§ **Goal**
Work out how many lines in the entries contain the string "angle", and give nothing but that number.

§ **Materials provided**
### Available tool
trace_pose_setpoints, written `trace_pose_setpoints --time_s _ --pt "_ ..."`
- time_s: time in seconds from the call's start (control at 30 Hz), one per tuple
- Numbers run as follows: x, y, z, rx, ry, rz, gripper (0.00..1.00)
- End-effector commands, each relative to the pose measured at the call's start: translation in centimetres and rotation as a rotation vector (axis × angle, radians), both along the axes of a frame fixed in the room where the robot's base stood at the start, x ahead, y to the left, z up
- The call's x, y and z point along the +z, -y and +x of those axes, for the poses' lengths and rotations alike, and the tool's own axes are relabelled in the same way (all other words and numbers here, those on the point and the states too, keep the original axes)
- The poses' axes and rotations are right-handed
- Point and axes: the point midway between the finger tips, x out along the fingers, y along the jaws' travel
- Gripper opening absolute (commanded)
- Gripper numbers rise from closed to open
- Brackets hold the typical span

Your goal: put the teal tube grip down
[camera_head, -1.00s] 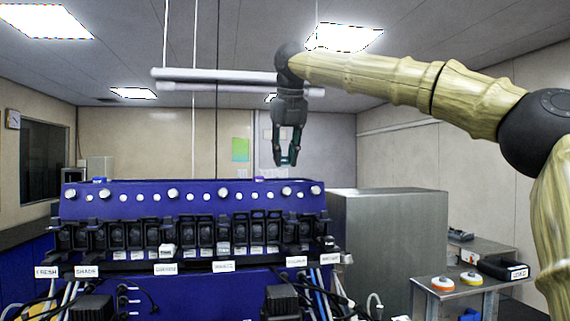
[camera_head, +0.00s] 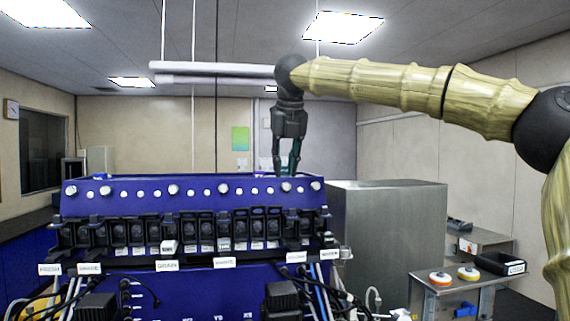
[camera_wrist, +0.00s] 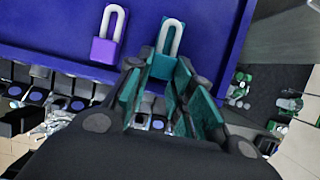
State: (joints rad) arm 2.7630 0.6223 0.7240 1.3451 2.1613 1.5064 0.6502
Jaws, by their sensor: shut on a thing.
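The teal tube grip (camera_wrist: 161,66) is a small teal block with a white loop of tube standing out of it, in the wrist view. My gripper (camera_wrist: 156,75) is shut on it, with the teal-lined fingers on either side. In the head view my gripper (camera_head: 287,174) points straight down at the top of the blue bioreactor housing (camera_head: 140,205), towards its right end. The grip itself is hard to make out there. I cannot tell whether the grip touches the blue top or hangs just above it.
A purple grip (camera_wrist: 105,48) with a white loop sits on the blue top, left of the teal one in the wrist view. The blue surface around them is bare. A steel cabinet (camera_head: 390,235) stands right of the housing, with a cart (camera_head: 440,290) beyond.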

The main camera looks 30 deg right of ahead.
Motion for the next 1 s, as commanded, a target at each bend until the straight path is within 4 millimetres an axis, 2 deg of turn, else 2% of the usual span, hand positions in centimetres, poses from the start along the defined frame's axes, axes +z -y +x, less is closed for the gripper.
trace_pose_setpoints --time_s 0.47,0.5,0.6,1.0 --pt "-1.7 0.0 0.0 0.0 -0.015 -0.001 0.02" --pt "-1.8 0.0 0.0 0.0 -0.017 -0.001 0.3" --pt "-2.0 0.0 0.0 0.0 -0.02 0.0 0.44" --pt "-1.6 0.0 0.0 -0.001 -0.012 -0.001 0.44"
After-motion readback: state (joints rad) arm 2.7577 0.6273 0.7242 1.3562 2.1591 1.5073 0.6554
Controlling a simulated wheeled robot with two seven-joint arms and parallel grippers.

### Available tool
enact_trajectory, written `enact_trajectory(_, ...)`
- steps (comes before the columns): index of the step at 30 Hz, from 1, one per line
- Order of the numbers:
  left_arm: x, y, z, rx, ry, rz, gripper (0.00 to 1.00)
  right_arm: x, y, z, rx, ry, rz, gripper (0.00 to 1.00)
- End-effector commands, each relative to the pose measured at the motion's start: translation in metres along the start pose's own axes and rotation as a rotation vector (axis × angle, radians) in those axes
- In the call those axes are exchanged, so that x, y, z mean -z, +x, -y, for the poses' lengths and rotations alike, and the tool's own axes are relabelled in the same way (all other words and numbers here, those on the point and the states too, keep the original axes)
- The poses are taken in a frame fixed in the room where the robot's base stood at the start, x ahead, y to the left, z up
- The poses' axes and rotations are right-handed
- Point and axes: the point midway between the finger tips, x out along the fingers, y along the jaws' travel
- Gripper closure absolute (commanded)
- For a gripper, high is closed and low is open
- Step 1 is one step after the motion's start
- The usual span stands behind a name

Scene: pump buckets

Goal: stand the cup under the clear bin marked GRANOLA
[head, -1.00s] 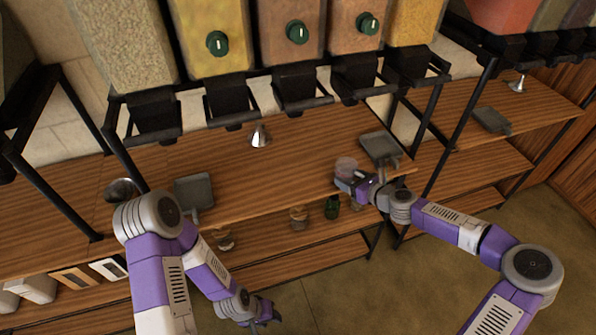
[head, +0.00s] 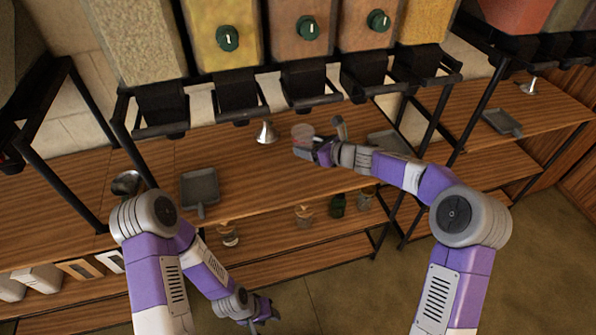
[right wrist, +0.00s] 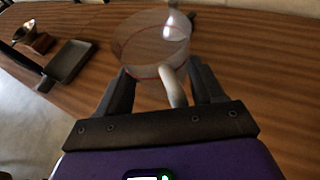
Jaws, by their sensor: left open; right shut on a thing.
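The clear cup (head: 303,131) has a faint red line and a pale handle, and shows large in the right wrist view (right wrist: 150,42). My right gripper (head: 308,149) is shut on its handle (right wrist: 173,86). The cup is over the wooden counter, in front of and lower than the black spouts; whether it touches the counter I cannot tell. Several clear bins stand above, including a yellow-filled one (head: 222,62) and two brownish ones (head: 297,60) (head: 366,55). No GRANOLA marking is readable. My left gripper (head: 262,313) is open and empty, low near the floor.
A metal cone (head: 266,133) stands on the counter (head: 250,165) left of the cup. Grey trays lie at left (head: 200,187) and right (head: 386,141). Black spouts (head: 303,86) overhang the counter's back. Jars (head: 304,214) sit on the shelf below.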

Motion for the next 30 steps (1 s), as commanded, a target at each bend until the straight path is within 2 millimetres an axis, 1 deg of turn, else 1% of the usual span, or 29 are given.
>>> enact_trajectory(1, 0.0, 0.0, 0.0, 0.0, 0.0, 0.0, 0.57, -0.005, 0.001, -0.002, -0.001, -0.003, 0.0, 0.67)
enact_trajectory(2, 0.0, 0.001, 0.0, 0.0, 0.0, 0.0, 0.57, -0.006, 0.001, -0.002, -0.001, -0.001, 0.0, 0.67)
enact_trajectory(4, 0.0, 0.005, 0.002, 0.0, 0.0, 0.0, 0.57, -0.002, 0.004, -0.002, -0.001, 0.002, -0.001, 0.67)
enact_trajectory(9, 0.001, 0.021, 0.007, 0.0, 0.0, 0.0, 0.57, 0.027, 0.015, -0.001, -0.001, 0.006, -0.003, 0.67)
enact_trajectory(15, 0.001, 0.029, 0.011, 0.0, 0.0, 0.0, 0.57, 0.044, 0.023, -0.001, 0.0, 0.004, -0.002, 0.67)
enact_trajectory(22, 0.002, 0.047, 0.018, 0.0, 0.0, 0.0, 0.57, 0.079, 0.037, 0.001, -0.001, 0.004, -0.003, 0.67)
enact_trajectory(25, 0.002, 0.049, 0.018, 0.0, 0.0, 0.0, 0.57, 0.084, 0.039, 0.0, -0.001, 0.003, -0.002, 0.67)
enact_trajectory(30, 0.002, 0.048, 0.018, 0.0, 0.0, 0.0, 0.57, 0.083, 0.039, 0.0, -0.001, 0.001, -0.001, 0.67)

§ **Answer to this task**
2